## EXERCISE REQUIREMENTS
Only one stretch of the data below should be repeated: the lines from the line containing "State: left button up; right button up" through the line containing "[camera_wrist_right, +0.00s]", inclusive, exactly as they are.

Rows about robot tasks
* start *
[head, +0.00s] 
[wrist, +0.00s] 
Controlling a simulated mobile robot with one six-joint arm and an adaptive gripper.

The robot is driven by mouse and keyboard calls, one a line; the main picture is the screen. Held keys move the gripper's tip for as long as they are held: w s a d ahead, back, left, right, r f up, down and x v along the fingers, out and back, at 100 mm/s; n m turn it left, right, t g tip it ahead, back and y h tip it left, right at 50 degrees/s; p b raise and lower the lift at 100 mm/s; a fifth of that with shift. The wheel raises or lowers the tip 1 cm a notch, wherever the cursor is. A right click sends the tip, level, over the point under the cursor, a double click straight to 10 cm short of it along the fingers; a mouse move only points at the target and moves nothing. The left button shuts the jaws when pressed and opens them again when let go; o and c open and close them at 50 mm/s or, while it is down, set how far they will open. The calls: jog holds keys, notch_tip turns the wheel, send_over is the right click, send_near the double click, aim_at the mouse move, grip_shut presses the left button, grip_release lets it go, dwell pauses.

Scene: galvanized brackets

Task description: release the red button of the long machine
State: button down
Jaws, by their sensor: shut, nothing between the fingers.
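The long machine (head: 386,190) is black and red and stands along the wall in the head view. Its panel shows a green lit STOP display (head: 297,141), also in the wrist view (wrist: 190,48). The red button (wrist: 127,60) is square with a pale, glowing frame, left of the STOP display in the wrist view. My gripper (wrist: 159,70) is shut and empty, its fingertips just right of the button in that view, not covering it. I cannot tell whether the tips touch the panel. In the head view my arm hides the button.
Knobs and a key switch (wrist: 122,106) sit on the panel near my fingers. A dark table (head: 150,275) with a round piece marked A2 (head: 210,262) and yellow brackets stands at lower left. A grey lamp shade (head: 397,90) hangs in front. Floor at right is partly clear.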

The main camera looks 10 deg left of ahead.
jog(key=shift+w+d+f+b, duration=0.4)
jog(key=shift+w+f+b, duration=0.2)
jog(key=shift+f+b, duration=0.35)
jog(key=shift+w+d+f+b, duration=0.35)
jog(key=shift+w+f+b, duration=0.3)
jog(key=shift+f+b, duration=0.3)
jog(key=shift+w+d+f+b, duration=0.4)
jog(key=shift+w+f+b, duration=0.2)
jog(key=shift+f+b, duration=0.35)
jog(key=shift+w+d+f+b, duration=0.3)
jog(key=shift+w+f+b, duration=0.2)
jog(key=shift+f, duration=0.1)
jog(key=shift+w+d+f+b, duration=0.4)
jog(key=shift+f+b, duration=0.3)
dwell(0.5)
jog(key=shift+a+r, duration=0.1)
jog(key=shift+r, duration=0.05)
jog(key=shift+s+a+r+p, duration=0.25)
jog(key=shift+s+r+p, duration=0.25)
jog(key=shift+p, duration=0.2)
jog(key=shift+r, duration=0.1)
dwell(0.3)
* end *
* start *
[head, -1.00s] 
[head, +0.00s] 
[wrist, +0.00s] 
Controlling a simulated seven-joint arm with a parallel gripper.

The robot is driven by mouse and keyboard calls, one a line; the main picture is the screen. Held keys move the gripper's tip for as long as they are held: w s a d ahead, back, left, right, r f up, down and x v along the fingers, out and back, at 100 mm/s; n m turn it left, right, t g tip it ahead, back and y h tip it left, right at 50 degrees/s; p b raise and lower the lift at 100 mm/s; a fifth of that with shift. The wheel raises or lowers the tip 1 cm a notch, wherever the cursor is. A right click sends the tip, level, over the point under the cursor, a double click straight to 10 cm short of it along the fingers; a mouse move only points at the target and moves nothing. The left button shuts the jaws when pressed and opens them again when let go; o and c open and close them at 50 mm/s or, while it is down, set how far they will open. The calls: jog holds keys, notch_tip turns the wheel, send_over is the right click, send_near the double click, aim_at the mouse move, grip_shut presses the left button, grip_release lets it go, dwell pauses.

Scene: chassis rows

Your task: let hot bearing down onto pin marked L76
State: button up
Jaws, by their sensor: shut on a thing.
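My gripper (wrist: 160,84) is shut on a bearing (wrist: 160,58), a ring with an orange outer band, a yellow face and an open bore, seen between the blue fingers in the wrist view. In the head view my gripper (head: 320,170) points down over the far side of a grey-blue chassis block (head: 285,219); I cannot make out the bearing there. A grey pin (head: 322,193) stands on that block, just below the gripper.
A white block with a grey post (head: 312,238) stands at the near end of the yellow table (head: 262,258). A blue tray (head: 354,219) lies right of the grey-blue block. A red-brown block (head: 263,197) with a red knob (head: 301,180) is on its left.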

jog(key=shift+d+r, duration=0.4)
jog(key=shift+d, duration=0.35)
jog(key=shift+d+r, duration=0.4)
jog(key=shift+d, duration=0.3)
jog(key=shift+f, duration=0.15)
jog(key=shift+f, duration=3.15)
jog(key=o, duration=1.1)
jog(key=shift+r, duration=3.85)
* end *
* start *
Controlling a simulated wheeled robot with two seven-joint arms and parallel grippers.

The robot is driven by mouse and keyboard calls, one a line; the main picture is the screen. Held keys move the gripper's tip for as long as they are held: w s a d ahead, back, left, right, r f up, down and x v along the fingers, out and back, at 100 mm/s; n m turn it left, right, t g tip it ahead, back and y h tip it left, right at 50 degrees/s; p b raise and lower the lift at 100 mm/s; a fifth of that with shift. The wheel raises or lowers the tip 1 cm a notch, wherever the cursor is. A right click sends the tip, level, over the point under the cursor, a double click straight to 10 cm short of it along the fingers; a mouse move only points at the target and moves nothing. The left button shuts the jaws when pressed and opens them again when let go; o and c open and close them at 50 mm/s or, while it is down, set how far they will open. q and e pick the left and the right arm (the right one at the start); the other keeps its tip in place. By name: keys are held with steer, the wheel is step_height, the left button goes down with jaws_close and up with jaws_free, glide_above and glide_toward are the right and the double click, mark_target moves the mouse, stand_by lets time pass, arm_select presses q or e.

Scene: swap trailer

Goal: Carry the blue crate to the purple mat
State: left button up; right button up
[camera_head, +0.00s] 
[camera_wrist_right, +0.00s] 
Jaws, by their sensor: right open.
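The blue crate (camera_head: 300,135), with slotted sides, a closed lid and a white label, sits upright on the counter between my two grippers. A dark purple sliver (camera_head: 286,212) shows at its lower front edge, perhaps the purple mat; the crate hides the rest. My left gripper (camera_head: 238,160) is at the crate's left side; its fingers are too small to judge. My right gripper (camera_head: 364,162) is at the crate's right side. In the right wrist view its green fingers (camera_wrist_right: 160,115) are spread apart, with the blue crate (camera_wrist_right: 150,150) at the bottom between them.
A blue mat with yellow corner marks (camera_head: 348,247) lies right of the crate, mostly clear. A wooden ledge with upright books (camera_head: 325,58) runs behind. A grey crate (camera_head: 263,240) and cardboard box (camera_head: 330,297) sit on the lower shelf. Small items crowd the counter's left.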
* end *
## EXERCISE ANSWER
State: left button up; right button up
[camera_head, +0.00s] 
[camera_wrist_right, +0.00s] 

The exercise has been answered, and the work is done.